GIVEN EXERCISE :: Spot each line that carries the word "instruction"; copy those lines.

──────── SUPPLIED DATA

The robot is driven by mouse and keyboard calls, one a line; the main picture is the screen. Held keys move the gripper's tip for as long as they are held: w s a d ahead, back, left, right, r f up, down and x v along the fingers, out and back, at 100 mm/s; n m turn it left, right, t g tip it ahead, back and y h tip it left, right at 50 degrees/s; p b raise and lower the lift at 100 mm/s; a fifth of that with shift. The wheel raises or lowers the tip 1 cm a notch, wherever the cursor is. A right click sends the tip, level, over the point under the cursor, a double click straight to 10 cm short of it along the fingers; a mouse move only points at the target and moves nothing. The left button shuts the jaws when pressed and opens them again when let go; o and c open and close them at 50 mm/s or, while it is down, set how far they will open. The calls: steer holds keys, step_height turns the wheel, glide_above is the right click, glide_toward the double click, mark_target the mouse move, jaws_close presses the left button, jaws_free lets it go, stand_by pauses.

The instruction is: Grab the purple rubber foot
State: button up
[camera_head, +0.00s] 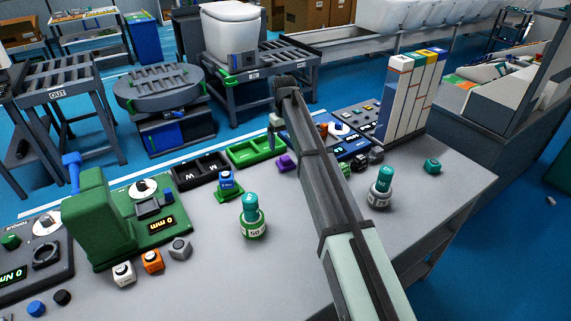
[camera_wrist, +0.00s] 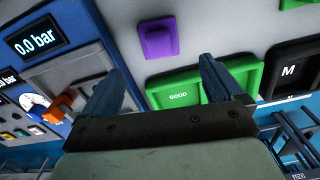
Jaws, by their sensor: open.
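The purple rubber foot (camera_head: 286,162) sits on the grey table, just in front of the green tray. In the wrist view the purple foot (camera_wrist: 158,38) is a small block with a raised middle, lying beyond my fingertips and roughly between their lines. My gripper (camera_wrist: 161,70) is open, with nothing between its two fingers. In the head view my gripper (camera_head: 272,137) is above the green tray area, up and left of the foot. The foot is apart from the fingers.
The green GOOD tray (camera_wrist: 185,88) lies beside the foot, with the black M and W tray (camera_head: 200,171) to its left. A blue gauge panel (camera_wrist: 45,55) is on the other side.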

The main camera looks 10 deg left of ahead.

────────────────
──────── SUPPLIED DATA

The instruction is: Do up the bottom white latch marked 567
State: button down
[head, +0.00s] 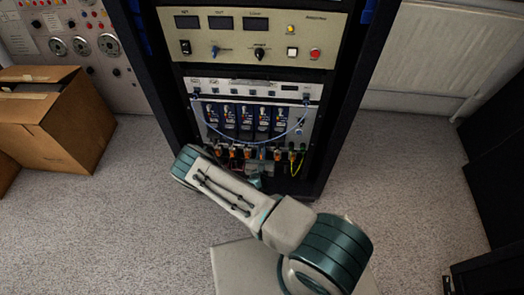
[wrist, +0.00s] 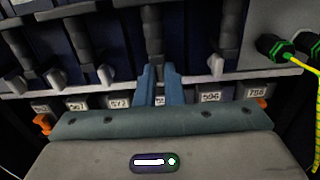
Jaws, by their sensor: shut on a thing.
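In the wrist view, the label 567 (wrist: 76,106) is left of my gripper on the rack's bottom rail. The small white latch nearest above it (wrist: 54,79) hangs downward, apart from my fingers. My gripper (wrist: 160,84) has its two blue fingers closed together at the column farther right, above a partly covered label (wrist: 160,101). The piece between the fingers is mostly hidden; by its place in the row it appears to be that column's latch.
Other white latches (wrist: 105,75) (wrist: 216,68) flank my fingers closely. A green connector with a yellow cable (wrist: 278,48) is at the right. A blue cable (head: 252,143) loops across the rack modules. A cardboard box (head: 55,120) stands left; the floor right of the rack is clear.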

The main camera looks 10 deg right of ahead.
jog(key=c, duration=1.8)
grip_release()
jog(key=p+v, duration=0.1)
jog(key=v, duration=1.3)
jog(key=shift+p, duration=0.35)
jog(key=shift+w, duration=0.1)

────────────────

TASK RESPONSE ::
The instruction is: Grab the purple rubber foot
The instruction is: Do up the bottom white latch marked 567

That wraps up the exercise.